Provided data:

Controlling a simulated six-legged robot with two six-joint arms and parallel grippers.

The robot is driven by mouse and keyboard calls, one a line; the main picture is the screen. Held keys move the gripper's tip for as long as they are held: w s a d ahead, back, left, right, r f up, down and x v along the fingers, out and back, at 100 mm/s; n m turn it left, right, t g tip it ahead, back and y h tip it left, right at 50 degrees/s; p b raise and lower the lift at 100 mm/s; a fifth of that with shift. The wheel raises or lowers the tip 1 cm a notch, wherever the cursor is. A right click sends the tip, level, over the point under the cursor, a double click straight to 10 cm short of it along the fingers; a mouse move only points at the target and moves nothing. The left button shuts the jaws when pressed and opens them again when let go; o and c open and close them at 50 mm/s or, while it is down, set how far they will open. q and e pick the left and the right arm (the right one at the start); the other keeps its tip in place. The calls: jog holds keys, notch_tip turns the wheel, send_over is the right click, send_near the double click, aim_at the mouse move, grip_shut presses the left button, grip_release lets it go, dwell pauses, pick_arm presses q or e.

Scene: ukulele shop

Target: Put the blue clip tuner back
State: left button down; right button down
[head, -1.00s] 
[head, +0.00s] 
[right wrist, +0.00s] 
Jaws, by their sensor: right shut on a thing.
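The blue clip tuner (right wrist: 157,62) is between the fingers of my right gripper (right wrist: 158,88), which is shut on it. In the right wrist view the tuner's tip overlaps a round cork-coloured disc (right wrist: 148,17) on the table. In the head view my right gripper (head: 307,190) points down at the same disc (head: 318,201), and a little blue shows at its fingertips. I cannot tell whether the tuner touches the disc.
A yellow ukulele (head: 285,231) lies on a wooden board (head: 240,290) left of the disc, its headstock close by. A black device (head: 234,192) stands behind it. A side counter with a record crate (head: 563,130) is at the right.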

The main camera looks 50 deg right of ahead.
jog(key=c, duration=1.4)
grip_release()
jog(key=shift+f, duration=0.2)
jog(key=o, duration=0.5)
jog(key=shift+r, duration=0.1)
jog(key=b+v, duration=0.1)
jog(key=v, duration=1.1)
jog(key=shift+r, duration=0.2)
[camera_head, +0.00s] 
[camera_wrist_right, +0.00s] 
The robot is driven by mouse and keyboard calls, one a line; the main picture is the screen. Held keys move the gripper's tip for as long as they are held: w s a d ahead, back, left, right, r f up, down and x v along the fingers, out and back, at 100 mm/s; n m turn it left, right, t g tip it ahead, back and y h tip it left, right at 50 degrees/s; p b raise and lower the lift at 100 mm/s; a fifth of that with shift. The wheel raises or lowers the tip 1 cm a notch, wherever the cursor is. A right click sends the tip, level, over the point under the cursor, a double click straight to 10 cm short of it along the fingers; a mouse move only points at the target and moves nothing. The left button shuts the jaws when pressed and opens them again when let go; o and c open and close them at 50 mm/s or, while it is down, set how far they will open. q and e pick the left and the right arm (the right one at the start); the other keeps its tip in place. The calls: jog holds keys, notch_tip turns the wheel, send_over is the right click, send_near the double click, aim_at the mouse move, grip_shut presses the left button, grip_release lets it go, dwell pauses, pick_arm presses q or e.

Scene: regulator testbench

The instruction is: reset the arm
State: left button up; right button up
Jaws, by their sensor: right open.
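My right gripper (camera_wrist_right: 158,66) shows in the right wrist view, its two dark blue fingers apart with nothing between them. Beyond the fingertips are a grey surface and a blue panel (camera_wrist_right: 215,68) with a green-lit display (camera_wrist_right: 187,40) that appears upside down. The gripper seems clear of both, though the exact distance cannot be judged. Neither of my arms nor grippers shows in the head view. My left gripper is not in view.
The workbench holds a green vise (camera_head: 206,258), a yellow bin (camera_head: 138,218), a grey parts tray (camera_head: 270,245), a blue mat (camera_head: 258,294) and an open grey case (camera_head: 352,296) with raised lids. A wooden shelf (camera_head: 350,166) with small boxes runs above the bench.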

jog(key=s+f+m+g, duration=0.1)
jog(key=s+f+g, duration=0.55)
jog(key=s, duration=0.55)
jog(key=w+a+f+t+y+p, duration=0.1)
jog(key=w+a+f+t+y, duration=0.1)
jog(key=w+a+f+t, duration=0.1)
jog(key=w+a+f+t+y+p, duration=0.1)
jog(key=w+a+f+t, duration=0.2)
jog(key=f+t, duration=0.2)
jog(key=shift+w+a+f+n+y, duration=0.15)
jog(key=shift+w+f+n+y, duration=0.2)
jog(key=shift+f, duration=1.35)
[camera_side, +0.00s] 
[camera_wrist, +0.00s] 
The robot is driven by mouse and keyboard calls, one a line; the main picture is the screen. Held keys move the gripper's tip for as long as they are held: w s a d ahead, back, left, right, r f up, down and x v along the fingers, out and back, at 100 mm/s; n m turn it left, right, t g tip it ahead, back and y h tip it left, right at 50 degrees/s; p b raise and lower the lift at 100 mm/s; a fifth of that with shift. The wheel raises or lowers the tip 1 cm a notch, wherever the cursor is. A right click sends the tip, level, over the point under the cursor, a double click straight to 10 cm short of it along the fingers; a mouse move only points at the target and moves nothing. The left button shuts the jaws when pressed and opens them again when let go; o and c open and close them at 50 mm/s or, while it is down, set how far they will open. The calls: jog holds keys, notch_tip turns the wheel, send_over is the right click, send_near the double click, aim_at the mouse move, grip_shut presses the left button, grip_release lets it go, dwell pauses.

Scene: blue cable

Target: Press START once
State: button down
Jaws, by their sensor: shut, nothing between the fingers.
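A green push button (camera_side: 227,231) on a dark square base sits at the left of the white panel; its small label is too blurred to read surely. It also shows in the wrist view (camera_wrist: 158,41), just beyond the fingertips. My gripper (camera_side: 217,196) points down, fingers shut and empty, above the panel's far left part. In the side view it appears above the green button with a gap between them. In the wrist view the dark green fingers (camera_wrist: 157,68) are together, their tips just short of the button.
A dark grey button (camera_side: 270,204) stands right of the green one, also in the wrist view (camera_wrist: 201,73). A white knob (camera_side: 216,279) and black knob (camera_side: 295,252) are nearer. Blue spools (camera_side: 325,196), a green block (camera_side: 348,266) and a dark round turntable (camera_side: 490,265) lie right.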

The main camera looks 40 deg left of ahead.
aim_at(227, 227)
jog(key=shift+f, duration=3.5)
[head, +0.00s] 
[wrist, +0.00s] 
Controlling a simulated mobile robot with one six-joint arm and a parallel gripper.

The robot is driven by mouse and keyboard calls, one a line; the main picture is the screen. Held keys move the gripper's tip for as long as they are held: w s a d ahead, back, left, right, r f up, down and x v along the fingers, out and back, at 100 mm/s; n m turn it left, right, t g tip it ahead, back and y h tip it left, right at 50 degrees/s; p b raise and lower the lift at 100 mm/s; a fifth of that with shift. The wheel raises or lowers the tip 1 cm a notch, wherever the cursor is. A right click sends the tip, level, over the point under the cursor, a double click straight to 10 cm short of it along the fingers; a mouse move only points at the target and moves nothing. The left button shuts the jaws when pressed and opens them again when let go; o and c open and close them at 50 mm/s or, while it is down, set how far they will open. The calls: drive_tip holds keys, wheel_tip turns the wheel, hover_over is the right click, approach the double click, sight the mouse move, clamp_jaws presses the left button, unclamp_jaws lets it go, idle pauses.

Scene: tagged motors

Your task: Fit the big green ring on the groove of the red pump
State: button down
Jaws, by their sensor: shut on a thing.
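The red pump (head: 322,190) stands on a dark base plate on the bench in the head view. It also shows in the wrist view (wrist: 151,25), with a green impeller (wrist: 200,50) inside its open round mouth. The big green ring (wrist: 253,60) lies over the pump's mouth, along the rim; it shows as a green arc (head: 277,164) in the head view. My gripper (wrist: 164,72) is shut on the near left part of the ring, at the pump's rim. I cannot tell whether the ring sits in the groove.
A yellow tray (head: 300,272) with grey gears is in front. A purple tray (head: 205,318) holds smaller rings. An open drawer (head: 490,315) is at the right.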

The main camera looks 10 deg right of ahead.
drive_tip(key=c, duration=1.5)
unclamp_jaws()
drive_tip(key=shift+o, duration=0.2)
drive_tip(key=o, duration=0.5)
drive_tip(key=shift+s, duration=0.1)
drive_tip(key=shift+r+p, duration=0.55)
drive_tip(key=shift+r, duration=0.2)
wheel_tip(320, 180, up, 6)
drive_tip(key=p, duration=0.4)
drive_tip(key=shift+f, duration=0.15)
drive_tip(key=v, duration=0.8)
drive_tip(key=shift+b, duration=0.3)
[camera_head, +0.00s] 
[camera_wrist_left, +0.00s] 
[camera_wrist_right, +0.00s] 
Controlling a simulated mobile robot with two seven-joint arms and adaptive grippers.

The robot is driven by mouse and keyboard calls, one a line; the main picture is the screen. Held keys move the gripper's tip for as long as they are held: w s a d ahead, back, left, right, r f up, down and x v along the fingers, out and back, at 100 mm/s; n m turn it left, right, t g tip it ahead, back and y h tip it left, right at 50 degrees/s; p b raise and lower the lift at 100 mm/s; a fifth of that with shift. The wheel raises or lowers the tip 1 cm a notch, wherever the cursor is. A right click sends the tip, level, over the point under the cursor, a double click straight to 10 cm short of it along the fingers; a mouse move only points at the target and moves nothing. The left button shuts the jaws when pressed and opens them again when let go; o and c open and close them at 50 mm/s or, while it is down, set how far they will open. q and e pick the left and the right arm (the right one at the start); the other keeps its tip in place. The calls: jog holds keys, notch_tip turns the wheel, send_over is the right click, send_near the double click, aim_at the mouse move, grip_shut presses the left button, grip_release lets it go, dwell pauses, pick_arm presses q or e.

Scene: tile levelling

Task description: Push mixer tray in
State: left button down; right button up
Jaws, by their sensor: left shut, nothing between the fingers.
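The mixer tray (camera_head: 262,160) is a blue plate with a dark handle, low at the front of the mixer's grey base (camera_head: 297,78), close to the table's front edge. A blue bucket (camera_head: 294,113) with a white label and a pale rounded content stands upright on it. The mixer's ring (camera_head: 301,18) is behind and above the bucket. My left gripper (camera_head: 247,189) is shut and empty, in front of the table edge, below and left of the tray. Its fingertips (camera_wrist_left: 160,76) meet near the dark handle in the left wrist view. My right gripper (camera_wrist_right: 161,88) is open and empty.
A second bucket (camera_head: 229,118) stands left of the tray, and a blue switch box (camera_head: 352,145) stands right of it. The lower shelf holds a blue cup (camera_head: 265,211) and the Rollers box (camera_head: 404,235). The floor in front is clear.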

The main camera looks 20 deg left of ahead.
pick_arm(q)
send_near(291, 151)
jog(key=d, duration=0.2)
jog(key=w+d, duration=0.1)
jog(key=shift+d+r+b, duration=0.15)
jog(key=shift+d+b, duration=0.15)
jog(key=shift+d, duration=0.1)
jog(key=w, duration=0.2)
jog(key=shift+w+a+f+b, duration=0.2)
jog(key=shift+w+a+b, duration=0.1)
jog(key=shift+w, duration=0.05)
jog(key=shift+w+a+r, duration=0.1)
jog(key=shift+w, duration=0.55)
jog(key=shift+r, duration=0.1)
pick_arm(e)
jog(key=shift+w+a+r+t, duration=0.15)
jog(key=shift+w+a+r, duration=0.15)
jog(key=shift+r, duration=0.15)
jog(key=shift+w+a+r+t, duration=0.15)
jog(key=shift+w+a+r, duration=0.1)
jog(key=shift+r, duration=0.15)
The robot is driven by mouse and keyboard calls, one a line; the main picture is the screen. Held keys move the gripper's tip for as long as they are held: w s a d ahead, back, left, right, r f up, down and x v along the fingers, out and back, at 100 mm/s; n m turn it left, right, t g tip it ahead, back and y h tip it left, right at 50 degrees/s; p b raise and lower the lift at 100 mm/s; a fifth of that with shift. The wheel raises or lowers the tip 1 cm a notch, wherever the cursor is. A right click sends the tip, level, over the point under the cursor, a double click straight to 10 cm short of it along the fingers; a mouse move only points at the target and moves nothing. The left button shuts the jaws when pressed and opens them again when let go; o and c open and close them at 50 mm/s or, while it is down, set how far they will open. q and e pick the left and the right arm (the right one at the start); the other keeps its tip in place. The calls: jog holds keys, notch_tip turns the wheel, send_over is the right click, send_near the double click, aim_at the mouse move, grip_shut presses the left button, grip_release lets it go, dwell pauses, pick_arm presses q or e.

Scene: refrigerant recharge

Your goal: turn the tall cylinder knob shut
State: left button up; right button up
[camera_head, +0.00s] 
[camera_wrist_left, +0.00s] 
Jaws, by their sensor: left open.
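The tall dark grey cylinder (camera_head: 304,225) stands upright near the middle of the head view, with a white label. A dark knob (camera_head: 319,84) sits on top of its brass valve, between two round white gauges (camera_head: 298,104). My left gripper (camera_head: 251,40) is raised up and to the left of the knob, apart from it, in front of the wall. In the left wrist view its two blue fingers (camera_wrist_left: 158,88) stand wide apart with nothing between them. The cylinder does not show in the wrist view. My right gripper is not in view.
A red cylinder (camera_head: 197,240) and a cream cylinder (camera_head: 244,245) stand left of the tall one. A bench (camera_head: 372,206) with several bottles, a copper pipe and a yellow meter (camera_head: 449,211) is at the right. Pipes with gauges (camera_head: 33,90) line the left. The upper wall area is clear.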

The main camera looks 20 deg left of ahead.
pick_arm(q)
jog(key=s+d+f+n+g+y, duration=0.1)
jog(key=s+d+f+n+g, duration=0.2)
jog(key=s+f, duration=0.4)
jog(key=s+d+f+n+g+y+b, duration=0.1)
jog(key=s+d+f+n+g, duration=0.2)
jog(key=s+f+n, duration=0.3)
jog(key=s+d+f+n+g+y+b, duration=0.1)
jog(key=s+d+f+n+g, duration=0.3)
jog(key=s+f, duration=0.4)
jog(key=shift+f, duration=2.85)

Work instructions:
Please print exactly, and only, the lines from the line with "Scene: ukulele shop" to the line with "[right wrist, +0.00s]", both included.

Answer to the task:
Scene: ukulele shop

Target: Put the blue clip tuner back
State: left button down; right button down
[head, -1.00s] 
[head, +0.00s] 
[right wrist, +0.00s] 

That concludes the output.